■ **REQUEST**: Please give the data below again in full, exactly as it stands.

■ **Dataset items**:
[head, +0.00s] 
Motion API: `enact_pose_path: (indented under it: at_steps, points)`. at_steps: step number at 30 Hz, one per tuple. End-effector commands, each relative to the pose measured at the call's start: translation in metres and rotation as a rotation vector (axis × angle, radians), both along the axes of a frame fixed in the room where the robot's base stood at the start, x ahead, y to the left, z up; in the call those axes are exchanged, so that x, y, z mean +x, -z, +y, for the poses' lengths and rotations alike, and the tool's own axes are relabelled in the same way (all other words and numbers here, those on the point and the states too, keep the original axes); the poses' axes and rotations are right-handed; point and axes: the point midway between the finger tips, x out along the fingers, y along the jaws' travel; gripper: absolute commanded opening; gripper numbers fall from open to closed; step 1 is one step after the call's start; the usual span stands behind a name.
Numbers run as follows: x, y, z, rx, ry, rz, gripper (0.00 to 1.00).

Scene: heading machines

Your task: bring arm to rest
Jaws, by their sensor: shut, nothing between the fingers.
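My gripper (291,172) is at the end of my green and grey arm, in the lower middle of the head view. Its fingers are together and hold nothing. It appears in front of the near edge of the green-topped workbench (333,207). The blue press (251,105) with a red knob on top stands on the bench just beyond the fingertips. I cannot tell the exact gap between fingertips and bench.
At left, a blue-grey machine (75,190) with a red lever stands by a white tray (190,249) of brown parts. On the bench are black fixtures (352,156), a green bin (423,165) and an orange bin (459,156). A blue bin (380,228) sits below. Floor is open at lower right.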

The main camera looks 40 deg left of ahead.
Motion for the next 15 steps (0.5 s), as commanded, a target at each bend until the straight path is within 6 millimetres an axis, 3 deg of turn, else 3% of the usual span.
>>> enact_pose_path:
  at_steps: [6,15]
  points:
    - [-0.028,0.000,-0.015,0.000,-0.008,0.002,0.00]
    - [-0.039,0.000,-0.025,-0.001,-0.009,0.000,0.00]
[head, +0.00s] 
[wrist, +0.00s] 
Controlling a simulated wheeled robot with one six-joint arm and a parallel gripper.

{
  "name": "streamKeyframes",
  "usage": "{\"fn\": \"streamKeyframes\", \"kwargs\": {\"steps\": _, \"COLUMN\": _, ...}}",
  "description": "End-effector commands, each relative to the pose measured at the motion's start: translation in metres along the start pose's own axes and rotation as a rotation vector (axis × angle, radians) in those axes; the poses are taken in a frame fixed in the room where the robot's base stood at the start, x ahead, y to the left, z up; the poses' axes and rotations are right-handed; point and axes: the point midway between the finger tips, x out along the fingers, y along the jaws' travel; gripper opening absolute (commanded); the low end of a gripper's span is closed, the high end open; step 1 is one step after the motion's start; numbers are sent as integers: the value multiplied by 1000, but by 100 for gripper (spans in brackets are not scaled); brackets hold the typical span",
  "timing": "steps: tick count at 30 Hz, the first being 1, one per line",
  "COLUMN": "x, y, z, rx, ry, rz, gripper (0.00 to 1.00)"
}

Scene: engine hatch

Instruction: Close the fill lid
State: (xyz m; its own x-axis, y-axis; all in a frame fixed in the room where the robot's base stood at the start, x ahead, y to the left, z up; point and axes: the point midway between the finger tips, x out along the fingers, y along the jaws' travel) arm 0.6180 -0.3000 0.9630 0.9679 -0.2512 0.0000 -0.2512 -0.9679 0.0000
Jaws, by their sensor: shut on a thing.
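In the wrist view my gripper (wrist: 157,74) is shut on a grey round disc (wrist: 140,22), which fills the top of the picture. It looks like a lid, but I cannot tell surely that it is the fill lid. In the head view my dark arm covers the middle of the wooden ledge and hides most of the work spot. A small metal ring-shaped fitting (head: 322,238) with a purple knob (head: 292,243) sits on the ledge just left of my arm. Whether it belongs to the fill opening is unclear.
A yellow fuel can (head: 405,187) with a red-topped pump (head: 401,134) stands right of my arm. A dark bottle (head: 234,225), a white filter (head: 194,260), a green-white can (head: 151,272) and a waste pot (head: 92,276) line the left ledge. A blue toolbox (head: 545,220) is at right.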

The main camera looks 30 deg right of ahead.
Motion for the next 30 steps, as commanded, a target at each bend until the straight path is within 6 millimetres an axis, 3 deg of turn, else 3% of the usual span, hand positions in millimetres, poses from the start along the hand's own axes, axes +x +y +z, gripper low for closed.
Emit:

■ **RESULT FOR THIS EXERCISE**:
[head, +0.00s] 
Motion API: `enact_pose_path: (indented under it: at_steps, points)`. at_steps: step number at 30 Hz, one per tuple. End-effector commands, each relative to the pose measured at the call's start: translation in metres and rotation as a rotation vector (axis × angle, radians), both along the axes of a frame fixed in the room where the robot's base stood at the start, x ahead, y to the left, z up; in the call those axes are exchanged, so that x, y, z mean +x, -z, +y, for the poses' lengths and rotations alike, and the tool's own axes are relabelled in the same way (all other words and numbers here, those on the point and the states too, keep the original axes); the poses' axes and rotations are right-handed; point and axes: the point midway between the finger tips, x out along the fingers, y along the jaws' travel; gripper: absolute commanded opening; gripper numbers fall from open to closed; step 1 is one step after the call's start; the usual span stands behind a name.
Numbers run as follows: x, y, z, rx, ry, rz, gripper (0.00 to 1.00).

Scene: heading machines

Your task: bring arm to rest
Jaws, by their sensor: shut, nothing between the fingers.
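My gripper (291,172) is at the end of my green and grey arm, in the lower middle of the head view. Its fingers are together and hold nothing. It appears in front of the near edge of the green-topped workbench (333,207). The blue press (251,105) with a red knob on top stands on the bench just beyond the fingertips. I cannot tell the exact gap between fingertips and bench.
At left, a blue-grey machine (75,190) with a red lever stands by a white tray (190,249) of brown parts. On the bench are black fixtures (352,156), a green bin (423,165) and an orange bin (459,156). A blue bin (380,228) sits below. Floor is open at lower right.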

The main camera looks 40 deg left of ahead.
Motion for the next 15 steps (0.5 s), as commanded, a target at each bend until the straight path is within 6 millimetres an axis, 3 deg of turn, else 3% of the usual span.
>>> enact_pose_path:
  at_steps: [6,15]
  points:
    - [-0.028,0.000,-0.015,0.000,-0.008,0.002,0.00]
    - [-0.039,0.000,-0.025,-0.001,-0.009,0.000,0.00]
[head, +0.00s] 
[wrist, +0.00s] 
Controlling a simulated wheeled robot with one six-joint arm and a parallel gripper.

{
  "name": "streamKeyframes",
  "usage": "{\"fn\": \"streamKeyframes\", \"kwargs\": {\"steps\": _, \"COLUMN\": _, ...}}",
  "description": "End-effector commands, each relative to the pose measured at the motion's start: translation in metres along the start pose's own axes and rotation as a rotation vector (axis × angle, radians) in those axes; the poses are taken in a frame fixed in the room where the robot's base stood at the start, x ahead, y to the left, z up; the poses' axes and rotations are right-handed; point and axes: the point midway between the finger tips, x out along the fingers, y along the jaws' travel; gripper opening absolute (commanded); the low end of a gripper's span is closed, the high end open; step 1 is one step after the motion's start; numbers are sent as integers: the value multiplied by 1000, but by 100 for gripper (spans in brackets are not scaled); brackets hold the typical span",
  "timing": "steps: tick count at 30 Hz, the first being 1, one per line",
  "COLUMN": "x, y, z, rx, ry, rz, gripper (0.00 to 1.00)"
}

Scene: engine hatch

Instruction: Close the fill lid
State: (xyz m; its own x-axis, y-axis; all in a frame fixed in the room where the robot's base stood at the start, x ahead, y to the left, z up; point and axes: the point midway between the finger tips, x out along the fingers, y along the jaws' travel) arm 0.6180 -0.3000 0.9630 0.9679 -0.2512 0.0000 -0.2512 -0.9679 0.0000
Jaws, by their sensor: shut on a thing.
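In the wrist view my gripper (wrist: 157,74) is shut on a grey round disc (wrist: 140,22), which fills the top of the picture. It looks like a lid, but I cannot tell surely that it is the fill lid. In the head view my dark arm covers the middle of the wooden ledge and hides most of the work spot. A small metal ring-shaped fitting (head: 322,238) with a purple knob (head: 292,243) sits on the ledge just left of my arm. Whether it belongs to the fill opening is unclear.
A yellow fuel can (head: 405,187) with a red-topped pump (head: 401,134) stands right of my arm. A dark bottle (head: 234,225), a white filter (head: 194,260), a green-white can (head: 151,272) and a waste pot (head: 92,276) line the left ledge. A blue toolbox (head: 545,220) is at right.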

The main camera looks 30 deg right of ahead.
Motion for the next 30 steps, as commanded, a target at each bend until the straight path is within 6 millimetres an axis, 3 deg of turn, else 3% of the usual span, hand positions in millimetres, poses from the start along the hand's own axes, axes +x +y +z, gripper low for closed.
Emit:

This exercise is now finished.